■ **DATA TO PROCESS**:
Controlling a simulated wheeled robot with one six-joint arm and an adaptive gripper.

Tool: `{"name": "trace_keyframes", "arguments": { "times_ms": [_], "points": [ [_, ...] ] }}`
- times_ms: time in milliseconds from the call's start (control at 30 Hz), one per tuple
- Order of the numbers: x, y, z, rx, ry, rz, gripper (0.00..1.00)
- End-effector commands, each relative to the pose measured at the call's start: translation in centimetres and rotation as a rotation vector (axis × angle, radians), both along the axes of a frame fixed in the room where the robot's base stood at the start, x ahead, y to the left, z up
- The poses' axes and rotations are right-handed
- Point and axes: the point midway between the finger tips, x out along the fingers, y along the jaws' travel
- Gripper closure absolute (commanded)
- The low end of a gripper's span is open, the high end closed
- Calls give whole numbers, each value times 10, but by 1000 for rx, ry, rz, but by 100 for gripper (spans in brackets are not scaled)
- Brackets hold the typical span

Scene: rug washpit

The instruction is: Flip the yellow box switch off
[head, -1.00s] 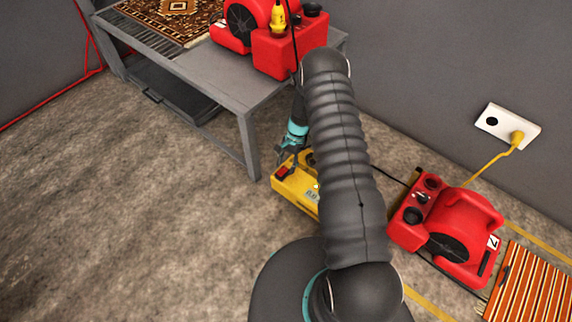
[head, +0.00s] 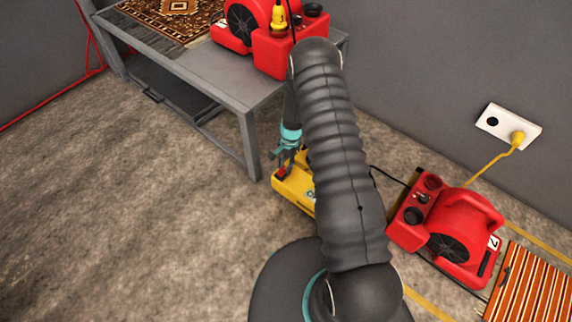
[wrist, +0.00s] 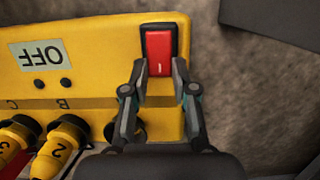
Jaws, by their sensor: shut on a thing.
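The yellow box (head: 296,193) lies on the floor beside the table's front leg, partly hidden behind my arm in the head view. In the wrist view the yellow box (wrist: 100,30) has a red rocker switch (wrist: 158,48) in a black frame, with a small white line on its lower half. An upside-down OFF label (wrist: 41,55) is on the box left of the switch. My gripper (wrist: 159,64) has a fingertip on each side of the switch's lower half and is shut on it. In the head view my gripper (head: 284,160) hides most of the switch.
Yellow plugs (wrist: 62,145) sit in the box's sockets near my gripper. A grey table (head: 215,72) with a red blower and rug stands behind left. Another red blower (head: 450,232) is at right, near a wall outlet (head: 508,126). The floor at left is clear.

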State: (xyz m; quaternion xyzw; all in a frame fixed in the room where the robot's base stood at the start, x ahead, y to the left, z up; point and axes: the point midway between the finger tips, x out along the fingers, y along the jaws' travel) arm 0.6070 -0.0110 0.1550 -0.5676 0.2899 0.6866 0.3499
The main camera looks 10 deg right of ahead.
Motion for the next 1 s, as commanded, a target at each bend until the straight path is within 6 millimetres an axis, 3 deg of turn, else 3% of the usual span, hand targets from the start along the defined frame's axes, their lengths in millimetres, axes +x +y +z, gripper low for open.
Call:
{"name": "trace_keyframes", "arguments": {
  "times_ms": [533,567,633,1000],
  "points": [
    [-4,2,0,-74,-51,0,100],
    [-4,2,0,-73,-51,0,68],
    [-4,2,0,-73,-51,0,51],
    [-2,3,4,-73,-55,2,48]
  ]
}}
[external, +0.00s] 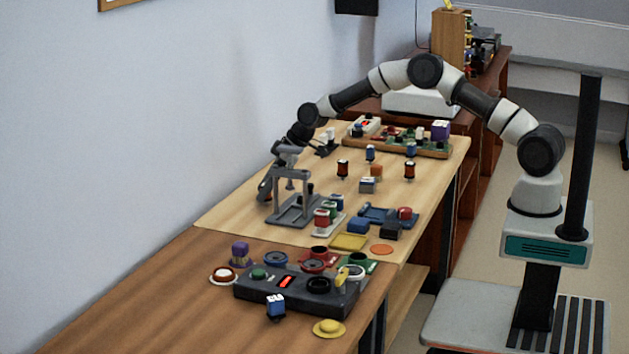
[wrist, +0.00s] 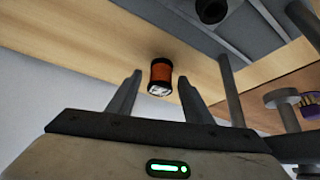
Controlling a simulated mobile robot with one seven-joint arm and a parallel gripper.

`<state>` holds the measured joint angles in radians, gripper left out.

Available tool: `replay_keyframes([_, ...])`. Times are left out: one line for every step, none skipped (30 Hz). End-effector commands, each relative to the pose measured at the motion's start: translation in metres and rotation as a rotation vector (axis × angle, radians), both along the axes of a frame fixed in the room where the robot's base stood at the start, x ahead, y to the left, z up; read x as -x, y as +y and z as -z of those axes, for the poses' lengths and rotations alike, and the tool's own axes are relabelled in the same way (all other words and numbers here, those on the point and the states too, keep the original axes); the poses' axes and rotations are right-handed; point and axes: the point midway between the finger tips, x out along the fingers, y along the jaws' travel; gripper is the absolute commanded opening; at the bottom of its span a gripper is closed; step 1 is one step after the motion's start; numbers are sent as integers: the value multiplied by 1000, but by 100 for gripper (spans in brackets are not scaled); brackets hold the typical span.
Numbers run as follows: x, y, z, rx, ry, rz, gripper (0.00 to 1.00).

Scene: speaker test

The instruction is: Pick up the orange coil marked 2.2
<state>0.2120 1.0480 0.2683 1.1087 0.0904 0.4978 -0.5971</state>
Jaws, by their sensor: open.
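An orange coil with black ends (wrist: 161,73) shows in the wrist view, with a pale marked face toward the camera. The marking is too small to read. My gripper (wrist: 159,80) is open, with one finger on each side of the coil in the picture and clear gaps to it. In the external view, my gripper (external: 326,146) is near the wall side of the light table. I cannot tell from the external view which is marked 2.2.
A grey press stand (external: 292,207) rises left of the coils. A wooden tray of parts (external: 437,153) lies behind. A dark control box (external: 290,291) occupies the front table. The wall borders the left side.

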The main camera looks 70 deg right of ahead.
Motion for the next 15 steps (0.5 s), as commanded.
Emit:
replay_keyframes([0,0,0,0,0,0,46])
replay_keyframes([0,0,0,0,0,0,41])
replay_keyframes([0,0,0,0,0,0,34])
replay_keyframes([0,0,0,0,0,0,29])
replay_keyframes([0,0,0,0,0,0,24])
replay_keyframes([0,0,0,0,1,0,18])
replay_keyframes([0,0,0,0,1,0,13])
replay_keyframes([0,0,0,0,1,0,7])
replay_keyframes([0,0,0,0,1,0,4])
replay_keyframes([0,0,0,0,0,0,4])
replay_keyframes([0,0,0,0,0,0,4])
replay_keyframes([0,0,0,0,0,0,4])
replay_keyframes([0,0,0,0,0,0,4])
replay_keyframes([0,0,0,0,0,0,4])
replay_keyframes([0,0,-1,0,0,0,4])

■ **YOUR OBJECTIVE**: Only the lines from the beginning of the material above through the line with "- Order of the" are wanted; extract them exactly.

■ **ANSWER TO THIS EXERCISE**:
Controlling a simulated wheeled robot with one six-joint arm and an adaptive gripper.

Tool: `{"name": "trace_keyframes", "arguments": { "times_ms": [_], "points": [ [_, ...] ] }}`
- times_ms: time in milliseconds from the call's start (control at 30 Hz), one per tuple
- Order of the numbers: x, y, z, rx, ry, rz, gripper (0.00..1.00)

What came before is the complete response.